● REQUIREMENT: Your task is to filter the data below down to the lines holding "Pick".

● DATA LISTING:
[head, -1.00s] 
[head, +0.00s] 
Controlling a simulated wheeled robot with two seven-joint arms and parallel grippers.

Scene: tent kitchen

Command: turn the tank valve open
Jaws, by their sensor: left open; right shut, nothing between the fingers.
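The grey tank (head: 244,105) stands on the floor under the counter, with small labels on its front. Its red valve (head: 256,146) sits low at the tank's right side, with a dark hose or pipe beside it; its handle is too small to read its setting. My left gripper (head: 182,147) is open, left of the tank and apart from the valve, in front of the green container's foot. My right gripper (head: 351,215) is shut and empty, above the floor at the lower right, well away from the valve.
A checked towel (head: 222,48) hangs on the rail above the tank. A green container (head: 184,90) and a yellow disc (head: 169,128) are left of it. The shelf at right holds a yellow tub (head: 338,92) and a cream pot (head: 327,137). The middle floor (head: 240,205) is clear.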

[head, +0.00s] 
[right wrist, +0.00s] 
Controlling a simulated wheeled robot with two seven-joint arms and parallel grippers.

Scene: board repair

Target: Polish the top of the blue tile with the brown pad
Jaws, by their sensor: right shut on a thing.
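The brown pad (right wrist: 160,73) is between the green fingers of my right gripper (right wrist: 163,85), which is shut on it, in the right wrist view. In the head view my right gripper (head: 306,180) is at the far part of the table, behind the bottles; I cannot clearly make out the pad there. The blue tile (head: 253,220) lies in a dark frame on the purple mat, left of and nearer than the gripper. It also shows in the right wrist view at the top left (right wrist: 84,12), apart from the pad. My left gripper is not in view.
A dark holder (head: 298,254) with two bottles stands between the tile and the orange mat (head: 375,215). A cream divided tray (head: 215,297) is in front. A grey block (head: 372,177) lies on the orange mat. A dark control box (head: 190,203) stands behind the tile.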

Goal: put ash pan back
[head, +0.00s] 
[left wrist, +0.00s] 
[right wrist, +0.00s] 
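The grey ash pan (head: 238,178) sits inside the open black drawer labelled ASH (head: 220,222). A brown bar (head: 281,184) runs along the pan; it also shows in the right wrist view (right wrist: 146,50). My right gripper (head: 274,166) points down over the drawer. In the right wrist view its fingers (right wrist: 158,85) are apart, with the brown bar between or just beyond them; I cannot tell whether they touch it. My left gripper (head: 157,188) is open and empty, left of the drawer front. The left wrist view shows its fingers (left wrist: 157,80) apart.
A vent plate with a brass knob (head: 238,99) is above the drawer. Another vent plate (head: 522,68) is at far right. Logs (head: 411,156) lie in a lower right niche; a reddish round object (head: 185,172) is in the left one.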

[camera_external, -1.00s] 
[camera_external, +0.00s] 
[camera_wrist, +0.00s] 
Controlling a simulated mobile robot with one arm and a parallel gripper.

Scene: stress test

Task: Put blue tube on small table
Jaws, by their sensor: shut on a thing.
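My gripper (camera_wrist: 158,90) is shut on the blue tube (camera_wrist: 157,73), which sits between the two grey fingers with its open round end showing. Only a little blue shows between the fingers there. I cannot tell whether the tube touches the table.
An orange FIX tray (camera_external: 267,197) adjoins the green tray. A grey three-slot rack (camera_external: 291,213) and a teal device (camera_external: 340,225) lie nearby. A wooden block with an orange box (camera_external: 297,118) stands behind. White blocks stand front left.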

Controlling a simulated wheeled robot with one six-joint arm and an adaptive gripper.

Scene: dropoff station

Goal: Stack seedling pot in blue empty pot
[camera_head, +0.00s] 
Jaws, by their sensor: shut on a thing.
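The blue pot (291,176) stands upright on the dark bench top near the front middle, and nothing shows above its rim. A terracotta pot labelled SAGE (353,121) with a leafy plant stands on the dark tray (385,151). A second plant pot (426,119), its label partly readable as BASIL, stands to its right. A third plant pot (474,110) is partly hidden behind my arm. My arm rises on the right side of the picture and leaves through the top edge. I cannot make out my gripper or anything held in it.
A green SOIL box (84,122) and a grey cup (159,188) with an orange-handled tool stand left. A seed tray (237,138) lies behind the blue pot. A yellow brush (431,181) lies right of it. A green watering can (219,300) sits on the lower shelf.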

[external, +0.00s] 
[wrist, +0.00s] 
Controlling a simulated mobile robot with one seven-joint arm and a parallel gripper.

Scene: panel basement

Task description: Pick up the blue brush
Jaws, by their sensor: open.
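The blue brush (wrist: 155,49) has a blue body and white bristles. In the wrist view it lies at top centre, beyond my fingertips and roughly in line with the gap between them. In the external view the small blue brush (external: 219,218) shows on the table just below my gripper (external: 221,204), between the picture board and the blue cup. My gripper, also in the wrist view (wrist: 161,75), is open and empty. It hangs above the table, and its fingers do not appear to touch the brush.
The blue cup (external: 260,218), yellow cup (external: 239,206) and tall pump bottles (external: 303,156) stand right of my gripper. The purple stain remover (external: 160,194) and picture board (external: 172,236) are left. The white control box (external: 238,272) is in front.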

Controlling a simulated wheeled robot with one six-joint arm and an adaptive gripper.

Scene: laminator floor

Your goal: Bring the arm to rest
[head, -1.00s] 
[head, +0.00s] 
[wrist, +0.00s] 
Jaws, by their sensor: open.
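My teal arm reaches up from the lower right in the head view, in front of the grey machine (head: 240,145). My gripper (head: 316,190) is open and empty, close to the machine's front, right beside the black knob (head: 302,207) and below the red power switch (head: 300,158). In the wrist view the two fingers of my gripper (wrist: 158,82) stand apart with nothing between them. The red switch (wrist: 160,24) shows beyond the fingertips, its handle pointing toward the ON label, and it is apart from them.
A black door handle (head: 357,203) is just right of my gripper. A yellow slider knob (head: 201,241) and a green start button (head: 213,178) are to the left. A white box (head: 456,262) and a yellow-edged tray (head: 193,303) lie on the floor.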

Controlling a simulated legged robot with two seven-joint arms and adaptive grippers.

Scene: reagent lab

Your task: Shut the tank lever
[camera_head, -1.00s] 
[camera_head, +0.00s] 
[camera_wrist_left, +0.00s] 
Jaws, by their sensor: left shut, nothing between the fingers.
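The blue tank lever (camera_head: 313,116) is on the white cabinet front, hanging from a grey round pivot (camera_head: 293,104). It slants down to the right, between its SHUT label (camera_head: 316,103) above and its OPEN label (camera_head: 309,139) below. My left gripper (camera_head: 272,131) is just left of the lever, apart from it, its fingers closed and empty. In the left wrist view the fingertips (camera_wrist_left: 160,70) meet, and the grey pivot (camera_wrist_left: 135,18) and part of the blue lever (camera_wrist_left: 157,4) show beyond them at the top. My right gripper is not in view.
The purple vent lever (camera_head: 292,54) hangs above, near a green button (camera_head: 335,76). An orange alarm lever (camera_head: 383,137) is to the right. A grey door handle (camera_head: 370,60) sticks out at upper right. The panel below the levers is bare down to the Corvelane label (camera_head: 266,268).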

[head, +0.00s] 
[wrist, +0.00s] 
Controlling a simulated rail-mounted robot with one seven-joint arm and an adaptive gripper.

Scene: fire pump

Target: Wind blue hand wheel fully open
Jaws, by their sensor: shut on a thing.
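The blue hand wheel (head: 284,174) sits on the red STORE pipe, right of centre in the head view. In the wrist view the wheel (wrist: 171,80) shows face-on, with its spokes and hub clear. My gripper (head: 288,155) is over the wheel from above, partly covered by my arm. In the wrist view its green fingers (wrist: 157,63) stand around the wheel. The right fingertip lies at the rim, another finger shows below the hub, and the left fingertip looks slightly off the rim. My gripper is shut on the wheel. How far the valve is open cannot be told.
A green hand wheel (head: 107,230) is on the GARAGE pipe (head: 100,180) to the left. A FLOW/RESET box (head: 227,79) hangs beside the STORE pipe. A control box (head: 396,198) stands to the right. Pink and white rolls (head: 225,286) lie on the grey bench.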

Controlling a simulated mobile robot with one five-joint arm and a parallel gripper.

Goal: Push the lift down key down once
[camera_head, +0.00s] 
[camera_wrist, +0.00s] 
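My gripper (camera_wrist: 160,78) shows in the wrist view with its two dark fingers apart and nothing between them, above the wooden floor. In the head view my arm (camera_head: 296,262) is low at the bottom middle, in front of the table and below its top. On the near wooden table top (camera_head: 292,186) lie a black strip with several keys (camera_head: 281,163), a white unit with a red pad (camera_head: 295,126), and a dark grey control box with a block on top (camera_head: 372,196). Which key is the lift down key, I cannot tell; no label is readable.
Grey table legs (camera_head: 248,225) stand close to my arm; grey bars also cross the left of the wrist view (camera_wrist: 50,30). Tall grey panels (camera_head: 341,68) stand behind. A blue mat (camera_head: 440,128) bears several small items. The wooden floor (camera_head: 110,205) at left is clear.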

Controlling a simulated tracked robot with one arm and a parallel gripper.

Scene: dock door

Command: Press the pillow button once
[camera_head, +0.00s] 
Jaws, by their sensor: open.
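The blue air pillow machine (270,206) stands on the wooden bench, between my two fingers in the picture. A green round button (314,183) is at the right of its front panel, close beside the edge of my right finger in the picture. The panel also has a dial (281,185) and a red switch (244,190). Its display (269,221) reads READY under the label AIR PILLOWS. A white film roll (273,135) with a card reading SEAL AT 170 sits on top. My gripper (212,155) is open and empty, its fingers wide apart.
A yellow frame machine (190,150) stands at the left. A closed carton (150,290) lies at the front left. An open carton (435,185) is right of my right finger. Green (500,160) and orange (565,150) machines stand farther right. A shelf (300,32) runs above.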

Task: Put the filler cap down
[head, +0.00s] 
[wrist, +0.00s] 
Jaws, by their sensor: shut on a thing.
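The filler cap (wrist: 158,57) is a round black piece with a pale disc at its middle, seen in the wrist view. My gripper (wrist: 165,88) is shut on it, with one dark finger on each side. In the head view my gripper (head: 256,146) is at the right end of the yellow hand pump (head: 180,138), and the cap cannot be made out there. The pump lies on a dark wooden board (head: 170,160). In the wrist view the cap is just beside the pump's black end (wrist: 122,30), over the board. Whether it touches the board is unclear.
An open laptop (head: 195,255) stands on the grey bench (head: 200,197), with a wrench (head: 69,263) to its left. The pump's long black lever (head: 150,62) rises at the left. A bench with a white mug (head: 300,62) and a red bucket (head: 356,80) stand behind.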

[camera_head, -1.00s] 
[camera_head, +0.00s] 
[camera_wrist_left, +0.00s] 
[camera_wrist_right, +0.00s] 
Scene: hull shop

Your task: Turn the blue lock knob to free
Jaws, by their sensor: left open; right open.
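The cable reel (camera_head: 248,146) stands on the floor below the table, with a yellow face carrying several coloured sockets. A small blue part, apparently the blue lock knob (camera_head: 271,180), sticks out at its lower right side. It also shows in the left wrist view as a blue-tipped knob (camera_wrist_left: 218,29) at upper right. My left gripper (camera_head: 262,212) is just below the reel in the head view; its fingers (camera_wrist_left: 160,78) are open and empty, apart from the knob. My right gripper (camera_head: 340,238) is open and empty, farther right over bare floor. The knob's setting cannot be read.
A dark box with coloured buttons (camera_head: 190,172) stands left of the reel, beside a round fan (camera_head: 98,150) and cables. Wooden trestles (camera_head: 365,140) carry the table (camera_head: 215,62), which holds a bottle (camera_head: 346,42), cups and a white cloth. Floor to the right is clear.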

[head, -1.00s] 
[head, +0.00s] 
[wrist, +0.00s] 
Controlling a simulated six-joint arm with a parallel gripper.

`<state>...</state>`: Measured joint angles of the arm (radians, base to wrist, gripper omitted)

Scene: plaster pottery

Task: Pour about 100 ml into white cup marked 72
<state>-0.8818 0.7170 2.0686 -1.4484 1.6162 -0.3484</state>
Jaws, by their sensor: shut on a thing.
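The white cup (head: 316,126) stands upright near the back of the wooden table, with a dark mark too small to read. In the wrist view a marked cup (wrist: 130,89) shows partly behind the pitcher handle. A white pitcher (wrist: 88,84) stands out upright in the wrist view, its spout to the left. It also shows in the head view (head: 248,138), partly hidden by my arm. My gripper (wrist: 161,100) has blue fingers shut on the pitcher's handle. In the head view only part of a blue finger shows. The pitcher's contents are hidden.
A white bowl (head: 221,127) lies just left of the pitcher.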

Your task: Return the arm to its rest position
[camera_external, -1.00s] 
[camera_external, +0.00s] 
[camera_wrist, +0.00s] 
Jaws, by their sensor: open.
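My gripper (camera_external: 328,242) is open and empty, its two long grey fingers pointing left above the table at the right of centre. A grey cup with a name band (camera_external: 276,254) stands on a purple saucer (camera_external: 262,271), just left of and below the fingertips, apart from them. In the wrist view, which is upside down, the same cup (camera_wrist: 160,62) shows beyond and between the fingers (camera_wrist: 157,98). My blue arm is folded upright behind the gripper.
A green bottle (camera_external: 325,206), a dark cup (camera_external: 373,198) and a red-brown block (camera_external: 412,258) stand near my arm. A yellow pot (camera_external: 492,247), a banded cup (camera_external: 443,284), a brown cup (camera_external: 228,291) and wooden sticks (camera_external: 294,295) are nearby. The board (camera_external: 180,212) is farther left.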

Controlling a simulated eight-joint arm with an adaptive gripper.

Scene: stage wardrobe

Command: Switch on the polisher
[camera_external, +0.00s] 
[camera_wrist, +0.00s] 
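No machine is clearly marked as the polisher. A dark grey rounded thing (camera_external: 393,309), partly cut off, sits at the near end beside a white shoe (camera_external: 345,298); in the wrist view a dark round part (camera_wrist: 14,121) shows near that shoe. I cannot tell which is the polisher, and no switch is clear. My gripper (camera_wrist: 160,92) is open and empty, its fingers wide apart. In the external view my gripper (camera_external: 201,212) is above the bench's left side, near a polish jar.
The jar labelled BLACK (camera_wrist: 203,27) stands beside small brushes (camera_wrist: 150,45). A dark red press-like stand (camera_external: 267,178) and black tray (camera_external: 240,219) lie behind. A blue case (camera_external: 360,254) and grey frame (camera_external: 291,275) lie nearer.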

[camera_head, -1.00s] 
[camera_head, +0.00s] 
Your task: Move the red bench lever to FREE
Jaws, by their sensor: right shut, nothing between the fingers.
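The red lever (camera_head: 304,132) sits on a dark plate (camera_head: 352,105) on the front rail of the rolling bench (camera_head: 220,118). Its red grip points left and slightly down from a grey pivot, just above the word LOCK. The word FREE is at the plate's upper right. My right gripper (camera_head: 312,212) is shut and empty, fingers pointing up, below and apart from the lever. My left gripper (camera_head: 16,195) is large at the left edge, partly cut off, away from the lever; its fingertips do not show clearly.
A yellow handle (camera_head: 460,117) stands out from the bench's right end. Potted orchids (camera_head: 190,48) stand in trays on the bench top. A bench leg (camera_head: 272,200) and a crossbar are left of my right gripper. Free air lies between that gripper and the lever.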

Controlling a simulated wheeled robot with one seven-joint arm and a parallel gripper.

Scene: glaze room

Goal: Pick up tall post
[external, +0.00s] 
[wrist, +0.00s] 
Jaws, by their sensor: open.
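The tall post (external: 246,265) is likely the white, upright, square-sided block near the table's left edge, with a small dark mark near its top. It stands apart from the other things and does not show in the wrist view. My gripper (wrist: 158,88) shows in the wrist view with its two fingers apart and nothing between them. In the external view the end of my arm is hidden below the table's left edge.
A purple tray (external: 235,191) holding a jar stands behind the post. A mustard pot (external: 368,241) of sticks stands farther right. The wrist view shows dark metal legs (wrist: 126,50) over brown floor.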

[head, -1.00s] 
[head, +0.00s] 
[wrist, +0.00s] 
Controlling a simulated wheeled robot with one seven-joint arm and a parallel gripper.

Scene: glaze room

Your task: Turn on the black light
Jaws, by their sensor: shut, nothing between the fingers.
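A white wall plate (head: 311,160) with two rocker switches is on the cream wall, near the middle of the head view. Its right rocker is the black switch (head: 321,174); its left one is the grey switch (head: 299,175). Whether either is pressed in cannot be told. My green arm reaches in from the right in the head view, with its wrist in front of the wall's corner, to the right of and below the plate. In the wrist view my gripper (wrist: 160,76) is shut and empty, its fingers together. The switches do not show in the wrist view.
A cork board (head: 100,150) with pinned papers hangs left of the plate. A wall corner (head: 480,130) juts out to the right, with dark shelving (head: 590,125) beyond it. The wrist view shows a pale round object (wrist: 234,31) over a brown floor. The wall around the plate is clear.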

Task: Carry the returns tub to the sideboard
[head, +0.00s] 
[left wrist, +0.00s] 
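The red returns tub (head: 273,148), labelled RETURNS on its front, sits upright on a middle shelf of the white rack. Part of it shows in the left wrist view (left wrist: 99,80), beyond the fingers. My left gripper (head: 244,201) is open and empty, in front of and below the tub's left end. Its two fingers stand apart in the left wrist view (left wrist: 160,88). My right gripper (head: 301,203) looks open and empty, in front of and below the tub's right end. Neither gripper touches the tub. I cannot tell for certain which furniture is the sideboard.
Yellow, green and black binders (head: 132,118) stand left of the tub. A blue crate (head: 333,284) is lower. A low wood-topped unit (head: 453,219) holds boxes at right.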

● RESULT OF THIS TASK:
Task description: Pick up the blue brush
Goal: Pick up tall post

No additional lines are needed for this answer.